Full disclosure:

I am not a Facebook fan. At all.

I pretty much have an account for the few dear friends that continue to use the service to contact me via messaging and for me to stay abreast of all things “social” for my day job and freelance gigs. I use it sparingly and when I do I rarely enjoy it. The UI/UX (user interface and user experience) on their website has been a veritable, well-documented train wreck for years now. And when you add in the convoluted, borderline impossible privacy settings… it elevates the FB experience from nuisance, to possibly damning in every social regard.

High drama I know, but in my defense, the “content” (if you can call it that) is a far pinker elephant in the room than my disdain.  In my humble opinion Facebook will end up being one of the biggest missed opportunities my generation will have to fess up to before we die.

Why we changed one of the greatest opportunities in history to connect with each other into an open forum to show our ugliest selves will always bother me.

It’s not ALL like that of course. But come on… We all know what I am taking about.

A new take on a hopeless problem.

vimeo.com/85421325 So while we won’t ever change the way FB churns its gears day in and day out, that hasn’t stopped the social juggernaut from attempting to change the way we look at it all.

Over the years, they’ve iterated on their official app several times with limited success in changing anything I’ve listed above. But this week? This week was different. On Monday they launched a reimagining of their service, a not so cleverly named app called “Paper”.  And, by golly, all of that developer poaching they did over the years has finally paid off!

Making Lemonade.

The first thing you’ll notice right out of the gate while using Facebook’s Paper is that this is a far cry from the Facebook you use on an hourly basis. In fact, I would go as far to say that if it wasn’t for the ill-placed “Facebook” at the top of the initial feed you see in Paper, that you wouldn’t even know you were using a Facebook app. This is a good thing.

Gone are the columns, the click-bait ads, the blue, the shotgun blast of options, the overt notifications, the noise (dear god the noise)… pretty much everything I didn’t like about the UI/UX of the original Facebook app, has been replaced by something entirely different. You launch the app and after you get through the initial onboarding process, you are met immediately with pictures of your friends (and their kids/infants - no, that hasn’t changed), clean lines, clean fonts, very little chrome and an intuitive navigation that is almost entirely gesture-based.
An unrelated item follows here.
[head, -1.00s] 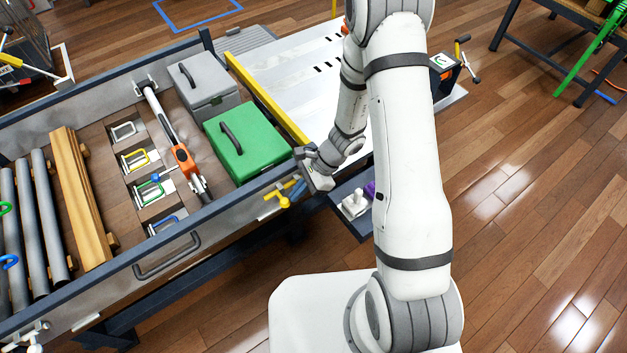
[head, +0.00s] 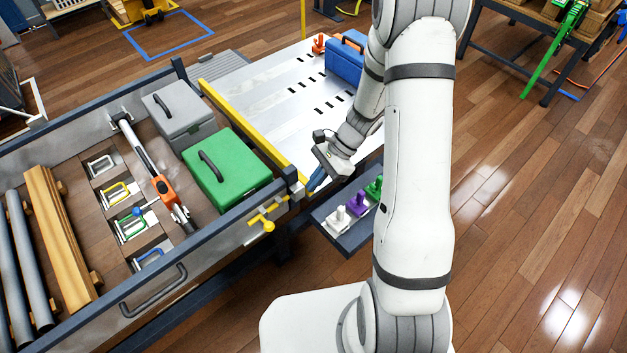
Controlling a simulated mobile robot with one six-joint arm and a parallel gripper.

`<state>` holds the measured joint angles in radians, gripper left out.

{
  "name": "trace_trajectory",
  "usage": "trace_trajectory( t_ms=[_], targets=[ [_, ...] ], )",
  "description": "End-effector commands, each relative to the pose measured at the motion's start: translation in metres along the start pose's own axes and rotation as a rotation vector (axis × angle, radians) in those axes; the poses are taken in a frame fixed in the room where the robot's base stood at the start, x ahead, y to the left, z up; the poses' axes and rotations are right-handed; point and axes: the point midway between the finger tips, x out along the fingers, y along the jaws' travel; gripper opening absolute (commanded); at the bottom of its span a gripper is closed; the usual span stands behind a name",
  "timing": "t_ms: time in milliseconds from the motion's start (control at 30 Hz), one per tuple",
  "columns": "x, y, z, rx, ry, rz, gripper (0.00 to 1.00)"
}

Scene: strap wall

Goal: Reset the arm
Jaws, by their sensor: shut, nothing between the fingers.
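My gripper (head: 314,183) is at the end of my arm, in the middle of the head view. It points down and left, with blue fingertips. It is shut with nothing in it. It hangs near the right end of the cart's front rail, right of the yellow latch (head: 263,219) and left of the small shelf. My forearm and wrist hide part of the white deck behind them.
The cart bed holds a green case (head: 228,173), a grey case (head: 180,115), an orange bar (head: 166,187), wooden boards (head: 62,235) and grey pipes. A small shelf (head: 345,237) carries white, purple and green pieces. A blue case (head: 345,62) stands on the white deck (head: 262,72).

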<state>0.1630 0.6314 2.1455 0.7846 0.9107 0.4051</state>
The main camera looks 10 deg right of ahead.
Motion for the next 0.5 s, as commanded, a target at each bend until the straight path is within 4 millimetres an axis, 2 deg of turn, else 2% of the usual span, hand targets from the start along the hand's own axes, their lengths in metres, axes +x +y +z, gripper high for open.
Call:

It took me roughly 5 minutes to find literally everything I needed to make Facebook work as it always has for me in the past. Even though everything had changed, miraculously, nothing had been taken away. And just like that, the overall experience of using Facebook had been made exponentially better! This isn’t another rehash of the Facebook a lot of us apparently love and adore - this is its reinvention, and if I was a betting man? I’d say this is what Facebook will be in a few months.

In fact, it wouldn’t surprise me at all if Facebook replaced their official iOS app entirely with Paper. If only to get rid that awful app icon that Paper currently has, but I digress.

Is there anything else? What's up with these other news feeds?

I almost didn’t mention the fact that Paper also has a limited number of “feeds” that deliver content from external sources like CNN, NYT, The Verge, The Wire, Politico, etc… covering a range of topics like “Tech”, “Creators”, “Planet” and “Ideas”. Why? It’s because, frankly, I already have several tried and true, thoroughly enjoyable ways to syndicate and consume information from those kinds of channels. Facebook is immensely late to this game and adding it in now (as pretty as it is) seems like gross afterthought on their part and it definitely, unfortunately for them, comes across that way.

Will you like it better than the zillion other ways you can consume headlines on the computers on your desk and in your pocket? I highly doubt it. But they do exist in Paper if you want to check them out. Just follow the steps during the setup process when you fire up Paper initially.

Like everything else the developers did with Paper, it’s pretty, and straightforward.

So why continue using Facebook's official app?

That’s an excellent question. After a day of use, I’ve already deleted the official FB app from my iPhone and made my Facebook mobile experience solely Paper-based. And guess what? I’ve used Facebook more in 48 hours than I have in the last 3 months. No joke.

Yes the content is still the same, a lot of what I dislike is still there (I can’t blame Facebook for my feed’s complaints, topics, taste, or… well, you get my point), but man is this a great study in how changing something as subtle (and immensely complex) as an experience can change the way something old can feel.